2.コミュニケーションに対する考え方の違い
このような多言語の職場環境なので、日本的な職場の秩序は全く感じられません。台湾と日本の違いを挙げると、例えば会話が苦手な人を疎外しないのが台湾、社会人としての周りとのコミュニケーション能力を各自に求めるのが日本です。台湾ではムリに会話に加わることを意識する必要がありません。また、周りの人が何を話しているか、もしわからなくても誰も焦ったりしません。なぜなら台南ではお互いの常用する言語が違うことは普通によくあることだからです。
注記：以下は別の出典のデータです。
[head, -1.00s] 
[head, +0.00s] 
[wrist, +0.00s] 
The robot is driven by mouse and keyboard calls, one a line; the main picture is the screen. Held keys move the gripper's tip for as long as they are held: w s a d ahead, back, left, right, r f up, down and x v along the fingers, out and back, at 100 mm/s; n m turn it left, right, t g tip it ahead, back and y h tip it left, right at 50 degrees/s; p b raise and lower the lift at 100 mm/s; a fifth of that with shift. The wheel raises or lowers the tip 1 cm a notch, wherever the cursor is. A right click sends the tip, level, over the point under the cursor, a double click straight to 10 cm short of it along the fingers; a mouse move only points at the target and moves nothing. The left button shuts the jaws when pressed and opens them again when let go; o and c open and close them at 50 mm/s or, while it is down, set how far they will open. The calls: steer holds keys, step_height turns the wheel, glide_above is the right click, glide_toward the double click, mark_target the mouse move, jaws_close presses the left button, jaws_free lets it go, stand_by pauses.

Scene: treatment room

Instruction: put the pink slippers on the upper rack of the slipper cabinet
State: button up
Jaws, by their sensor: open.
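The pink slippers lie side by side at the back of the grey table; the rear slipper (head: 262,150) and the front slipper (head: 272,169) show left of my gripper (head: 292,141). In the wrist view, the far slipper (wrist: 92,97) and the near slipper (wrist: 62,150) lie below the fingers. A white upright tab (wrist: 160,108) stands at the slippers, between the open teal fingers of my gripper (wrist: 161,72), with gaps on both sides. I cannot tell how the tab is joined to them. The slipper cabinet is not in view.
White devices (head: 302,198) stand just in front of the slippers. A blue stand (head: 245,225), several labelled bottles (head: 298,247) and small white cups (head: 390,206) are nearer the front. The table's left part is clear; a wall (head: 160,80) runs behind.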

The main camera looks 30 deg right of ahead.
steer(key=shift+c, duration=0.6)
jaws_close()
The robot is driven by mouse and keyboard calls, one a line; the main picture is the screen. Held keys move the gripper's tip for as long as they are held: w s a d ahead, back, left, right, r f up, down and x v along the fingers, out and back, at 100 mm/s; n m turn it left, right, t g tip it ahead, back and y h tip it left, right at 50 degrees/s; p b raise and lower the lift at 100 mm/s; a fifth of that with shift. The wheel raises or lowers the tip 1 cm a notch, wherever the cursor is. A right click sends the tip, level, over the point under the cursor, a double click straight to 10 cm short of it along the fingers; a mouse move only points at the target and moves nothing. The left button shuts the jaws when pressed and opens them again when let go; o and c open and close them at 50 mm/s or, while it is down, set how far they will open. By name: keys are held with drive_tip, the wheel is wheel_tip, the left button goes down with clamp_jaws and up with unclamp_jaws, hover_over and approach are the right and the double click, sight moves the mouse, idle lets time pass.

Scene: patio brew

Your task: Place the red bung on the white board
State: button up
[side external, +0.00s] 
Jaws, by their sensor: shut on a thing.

台南での私の職場の日常の雰囲気は日本とは全く違いますが、不思議と心地良く感じます。それは多分、日本の職場の不文律のようなものから解放されているし、お互いに違っているのは当たり前、そこからお互いに努力して意思疎通し、仕事を前に進めようとしているからだと思います。
3.日本人と台湾人の「共通言語」
職場で会議が行われる時、一応中国語で発言することになっています。しかし、技術面で細かい話になって白熱してくると、年輩の台南人はついつい台湾語で話します。何を話しているのか、私も少しわかります。それは、台湾語に「生コン」「バルブ」など日本語が含まれているからです。これらは日本統治時代、日本人と台湾人の技術者が同じ現場で働いていた中で台湾語にもたらされ、現代に残っている言葉です。台湾語の「あそび(寸法上の余裕代)」や「仕上げ(工程上の)」といった単語を使うことで日本人と台湾人はすぐに共通の認識を持つことができます。
4.台南で働くということ
台南に来る前、台南のごちゃ混ぜの言語環境で仕事をすることに私はやや不安を感じていました。しかし、働いてみると、多様性を許容しつつ仕事を前に進めるとても心地よい環境でした。そして、日本語と共通する単語とその概念が多数受け継がれており、意思疎通の助けになってくれます。外国で働くというのは大変なことですが、台南のこのような環境は私にとって、そのハードルを低く感じさせてくれます。